**SOURCE DATA**

╔══

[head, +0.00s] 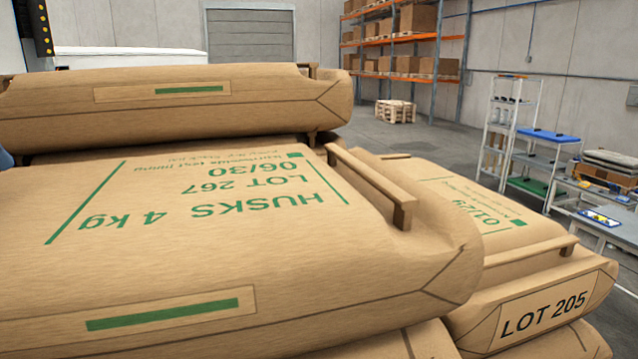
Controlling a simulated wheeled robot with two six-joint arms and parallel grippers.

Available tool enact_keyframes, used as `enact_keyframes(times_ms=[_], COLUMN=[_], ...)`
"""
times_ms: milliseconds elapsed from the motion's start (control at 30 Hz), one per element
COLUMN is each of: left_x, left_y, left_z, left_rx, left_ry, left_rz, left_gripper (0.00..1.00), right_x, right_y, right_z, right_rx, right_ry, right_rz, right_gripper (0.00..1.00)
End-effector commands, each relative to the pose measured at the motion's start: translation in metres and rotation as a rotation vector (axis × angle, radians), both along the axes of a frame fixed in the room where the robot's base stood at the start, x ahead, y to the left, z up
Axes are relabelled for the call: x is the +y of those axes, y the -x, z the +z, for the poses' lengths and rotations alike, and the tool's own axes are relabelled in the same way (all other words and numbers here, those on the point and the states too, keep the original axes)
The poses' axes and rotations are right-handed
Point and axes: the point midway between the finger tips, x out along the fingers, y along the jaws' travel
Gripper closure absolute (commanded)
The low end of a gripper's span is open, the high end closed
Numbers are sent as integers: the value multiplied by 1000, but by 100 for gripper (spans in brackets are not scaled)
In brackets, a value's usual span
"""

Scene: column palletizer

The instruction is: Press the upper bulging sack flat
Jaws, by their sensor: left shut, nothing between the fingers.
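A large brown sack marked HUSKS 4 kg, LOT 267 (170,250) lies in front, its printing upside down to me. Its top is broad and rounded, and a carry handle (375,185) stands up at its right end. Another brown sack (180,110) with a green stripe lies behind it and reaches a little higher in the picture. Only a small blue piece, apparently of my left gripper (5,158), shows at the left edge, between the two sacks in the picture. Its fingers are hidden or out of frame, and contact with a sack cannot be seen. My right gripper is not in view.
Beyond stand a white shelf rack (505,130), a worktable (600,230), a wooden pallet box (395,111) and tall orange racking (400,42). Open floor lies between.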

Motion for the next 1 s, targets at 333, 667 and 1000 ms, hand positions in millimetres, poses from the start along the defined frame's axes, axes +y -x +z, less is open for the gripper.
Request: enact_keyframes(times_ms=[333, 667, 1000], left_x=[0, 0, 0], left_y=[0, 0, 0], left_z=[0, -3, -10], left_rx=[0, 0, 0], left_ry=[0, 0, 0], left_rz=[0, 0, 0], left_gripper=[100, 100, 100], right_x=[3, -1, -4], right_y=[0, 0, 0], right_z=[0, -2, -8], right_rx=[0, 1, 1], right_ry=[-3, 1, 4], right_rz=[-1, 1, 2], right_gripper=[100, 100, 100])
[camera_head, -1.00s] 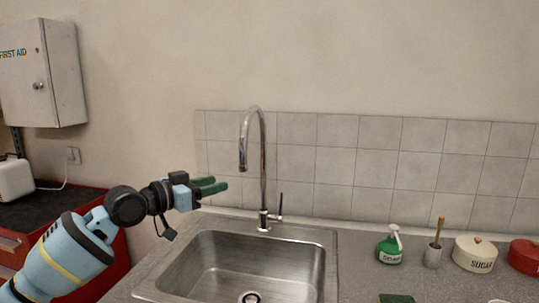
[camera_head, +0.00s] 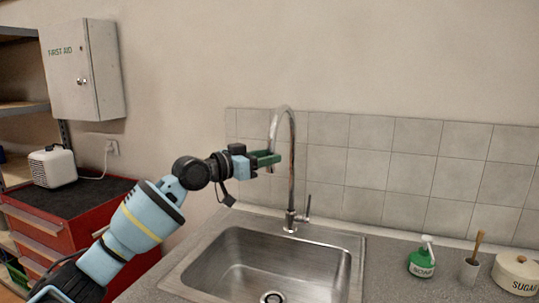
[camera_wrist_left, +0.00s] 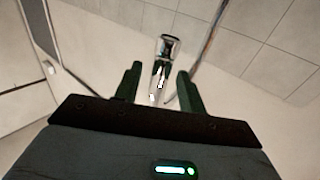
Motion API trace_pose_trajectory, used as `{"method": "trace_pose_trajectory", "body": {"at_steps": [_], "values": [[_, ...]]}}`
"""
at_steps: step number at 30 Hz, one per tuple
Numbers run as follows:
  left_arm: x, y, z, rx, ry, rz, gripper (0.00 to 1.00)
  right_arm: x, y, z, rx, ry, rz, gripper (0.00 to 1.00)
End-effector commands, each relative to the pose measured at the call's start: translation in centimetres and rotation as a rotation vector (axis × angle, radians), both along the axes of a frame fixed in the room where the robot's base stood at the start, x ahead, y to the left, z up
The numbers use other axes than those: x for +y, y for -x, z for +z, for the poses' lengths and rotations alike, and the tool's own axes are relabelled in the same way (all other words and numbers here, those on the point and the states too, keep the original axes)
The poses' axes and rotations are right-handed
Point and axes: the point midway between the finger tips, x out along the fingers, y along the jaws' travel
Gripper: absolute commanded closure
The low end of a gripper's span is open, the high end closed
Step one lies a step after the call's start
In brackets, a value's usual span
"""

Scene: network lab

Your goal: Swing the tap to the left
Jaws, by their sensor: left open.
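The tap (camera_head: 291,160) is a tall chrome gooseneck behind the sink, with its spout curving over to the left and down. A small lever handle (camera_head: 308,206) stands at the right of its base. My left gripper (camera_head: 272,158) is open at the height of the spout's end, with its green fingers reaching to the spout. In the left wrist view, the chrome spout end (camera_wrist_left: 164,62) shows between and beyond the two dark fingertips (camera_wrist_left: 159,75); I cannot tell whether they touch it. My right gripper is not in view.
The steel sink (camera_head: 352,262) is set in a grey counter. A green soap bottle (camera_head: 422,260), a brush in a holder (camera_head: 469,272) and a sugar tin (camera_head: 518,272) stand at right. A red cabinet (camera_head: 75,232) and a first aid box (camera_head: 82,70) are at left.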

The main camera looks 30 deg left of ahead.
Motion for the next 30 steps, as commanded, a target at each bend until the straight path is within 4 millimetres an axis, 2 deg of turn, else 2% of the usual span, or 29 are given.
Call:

╚══

**DIRECTIVE**
Repeat the records above exactly, leaving out the pictures.

**CORRECT RESPONSE**
[head, +0.00s] 
Controlling a simulated wheeled robot with two six-joint arms and parallel grippers.

Available tool enact_keyframes, used as `enact_keyframes(times_ms=[_], COLUMN=[_], ...)`
"""
times_ms: milliseconds elapsed from the motion's start (control at 30 Hz), one per element
COLUMN is each of: left_x, left_y, left_z, left_rx, left_ry, left_rz, left_gripper (0.00..1.00), right_x, right_y, right_z, right_rx, right_ry, right_rz, right_gripper (0.00..1.00)
End-effector commands, each relative to the pose measured at the motion's start: translation in metres and rotation as a rotation vector (axis × angle, radians), both along the axes of a frame fixed in the room where the robot's base stood at the start, x ahead, y to the left, z up
Axes are relabelled for the call: x is the +y of those axes, y the -x, z the +z, for the poses' lengths and rotations alike, and the tool's own axes are relabelled in the same way (all other words and numbers here, those on the point and the states too, keep the original axes)
The poses' axes and rotations are right-handed
Point and axes: the point midway between the finger tips, x out along the fingers, y along the jaws' travel
Gripper closure absolute (commanded)
The low end of a gripper's span is open, the high end closed
Numbers are sent as integers: the value multiplied by 1000, but by 100 for gripper (spans in brackets are not scaled)
In brackets, a value's usual span
"""

Scene: column palletizer

The instruction is: Press the upper bulging sack flat
Jaws, by their sensor: left shut, nothing between the fingers.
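A large brown sack marked HUSKS 4 kg, LOT 267 (170,250) lies in front, its printing upside down to me. Its top is broad and rounded, and a carry handle (375,185) stands up at its right end. Another brown sack (180,110) with a green stripe lies behind it and reaches a little higher in the picture. Only a small blue piece, apparently of my left gripper (5,158), shows at the left edge, between the two sacks in the picture. Its fingers are hidden or out of frame, and contact with a sack cannot be seen. My right gripper is not in view.
Beyond stand a white shelf rack (505,130), a worktable (600,230), a wooden pallet box (395,111) and tall orange racking (400,42). Open floor lies between.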

Motion for the next 1 s, targets at 333, 667 and 1000 ms, hand positions in millimetres, poses from the start along the defined frame's axes, axes +y -x +z, less is open for the gripper.
Request: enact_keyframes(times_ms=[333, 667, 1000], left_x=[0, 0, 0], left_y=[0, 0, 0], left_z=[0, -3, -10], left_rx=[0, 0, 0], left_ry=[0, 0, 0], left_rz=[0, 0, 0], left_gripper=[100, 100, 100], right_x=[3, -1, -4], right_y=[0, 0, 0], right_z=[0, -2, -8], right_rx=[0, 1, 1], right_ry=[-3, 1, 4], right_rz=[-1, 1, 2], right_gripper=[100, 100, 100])
[camera_head, -1.00s] 
[camera_head, +0.00s] 
[camera_wrist_left, +0.00s] 
Motion API trace_pose_trajectory, used as `{"method": "trace_pose_trajectory", "body": {"at_steps": [_], "values": [[_, ...]]}}`
"""
at_steps: step number at 30 Hz, one per tuple
Numbers run as follows:
  left_arm: x, y, z, rx, ry, rz, gripper (0.00 to 1.00)
  right_arm: x, y, z, rx, ry, rz, gripper (0.00 to 1.00)
End-effector commands, each relative to the pose measured at the call's start: translation in centimetres and rotation as a rotation vector (axis × angle, radians), both along the axes of a frame fixed in the room where the robot's base stood at the start, x ahead, y to the left, z up
The numbers use other axes than those: x for +y, y for -x, z for +z, for the poses' lengths and rotations alike, and the tool's own axes are relabelled in the same way (all other words and numbers here, those on the point and the states too, keep the original axes)
The poses' axes and rotations are right-handed
Point and axes: the point midway between the finger tips, x out along the fingers, y along the jaws' travel
Gripper: absolute commanded closure
The low end of a gripper's span is open, the high end closed
Step one lies a step after the call's start
In brackets, a value's usual span
"""

Scene: network lab

Your goal: Swing the tap to the left
Jaws, by their sensor: left open.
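The tap (camera_head: 291,160) is a tall chrome gooseneck behind the sink, with its spout curving over to the left and down. A small lever handle (camera_head: 308,206) stands at the right of its base. My left gripper (camera_head: 272,158) is open at the height of the spout's end, with its green fingers reaching to the spout. In the left wrist view, the chrome spout end (camera_wrist_left: 164,62) shows between and beyond the two dark fingertips (camera_wrist_left: 159,75); I cannot tell whether they touch it. My right gripper is not in view.
The steel sink (camera_head: 352,262) is set in a grey counter. A green soap bottle (camera_head: 422,260), a brush in a holder (camera_head: 469,272) and a sugar tin (camera_head: 518,272) stand at right. A red cabinet (camera_head: 75,232) and a first aid box (camera_head: 82,70) are at left.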

The main camera looks 30 deg left of ahead.
Motion for the next 30 steps, as commanded, a target at each bend until the straight path is within 4 millimetres an axis, 2 deg of turn, else 2% of the usual span, or 29 are given.
Call:

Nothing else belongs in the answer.